Show each line that has the string "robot" in it.

═════ Source material

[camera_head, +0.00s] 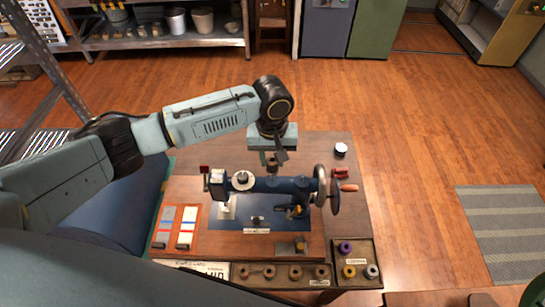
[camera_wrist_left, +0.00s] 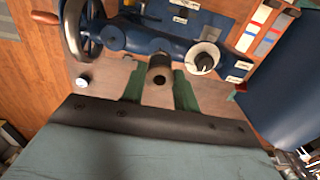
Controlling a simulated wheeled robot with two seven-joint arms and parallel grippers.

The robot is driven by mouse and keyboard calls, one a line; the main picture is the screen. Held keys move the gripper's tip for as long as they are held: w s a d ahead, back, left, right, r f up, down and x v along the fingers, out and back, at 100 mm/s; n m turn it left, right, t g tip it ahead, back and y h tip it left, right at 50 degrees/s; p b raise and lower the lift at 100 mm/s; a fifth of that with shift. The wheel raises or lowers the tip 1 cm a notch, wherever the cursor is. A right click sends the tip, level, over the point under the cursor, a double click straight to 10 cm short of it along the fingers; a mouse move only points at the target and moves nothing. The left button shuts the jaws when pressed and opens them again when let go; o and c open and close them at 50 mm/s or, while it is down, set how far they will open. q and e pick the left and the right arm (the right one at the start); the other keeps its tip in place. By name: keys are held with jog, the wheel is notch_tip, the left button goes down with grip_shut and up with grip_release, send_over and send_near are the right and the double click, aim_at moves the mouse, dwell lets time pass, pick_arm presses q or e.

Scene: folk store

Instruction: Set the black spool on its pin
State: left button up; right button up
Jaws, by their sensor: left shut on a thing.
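My left gripper (camera_head: 272,166) is shut on a small spool (camera_wrist_left: 159,74) with a tan-brown end and a dark centre hole. A pale round seat with a dark centre (camera_head: 243,181) stands on the machine's top, left of the gripper. In the left wrist view this seat (camera_wrist_left: 203,58) is right of the spool, with a small upright pin. The right gripper is not in view.
A handwheel (camera_head: 320,184) stands at the machine's right end. A small dark item with a white top (camera_head: 341,149) stands on the table behind it. A compartment tray (camera_head: 366,252) with coloured spools lies at the front right. Colour cards (camera_head: 187,215) lie left.

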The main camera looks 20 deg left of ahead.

══════════

> _Output of the exercise_:
Controlling a simulated wheeled robot with two seven-joint arms and parallel grippers.
The robot is driven by mouse and keyboard calls, one a line; the main picture is the screen. Held keys move the gripper's tip for as long as they are held: w s a d ahead, back, left, right, r f up, down and x v along the fingers, out and back, at 100 mm/s; n m turn it left, right, t g tip it ahead, back and y h tip it left, right at 50 degrees/s; p b raise and lower the lift at 100 mm/s; a fifth of that with shift. The wheel raises or lowers the tip 1 cm a notch, wherever the cursor is. A right click sends the tip, level, over the point under the cursor, a double click straight to 10 cm short of it along the fingers; a mouse move only points at the target and moves nothing. The left button shuts the jaws when pressed and opens them again when let go; o and c open and close them at 50 mm/s or, while it is down, set how far they will open. q and e pick the left and the right arm (the right one at the start); the other keeps its tip in place. By name: keys are held with jog, the wheel is notch_tip, the left button goes down with grip_shut and up with grip_release, send_over and send_near are the right and the double click, aim_at moves the mouse, dwell lets time pass, pick_arm presses q or e.

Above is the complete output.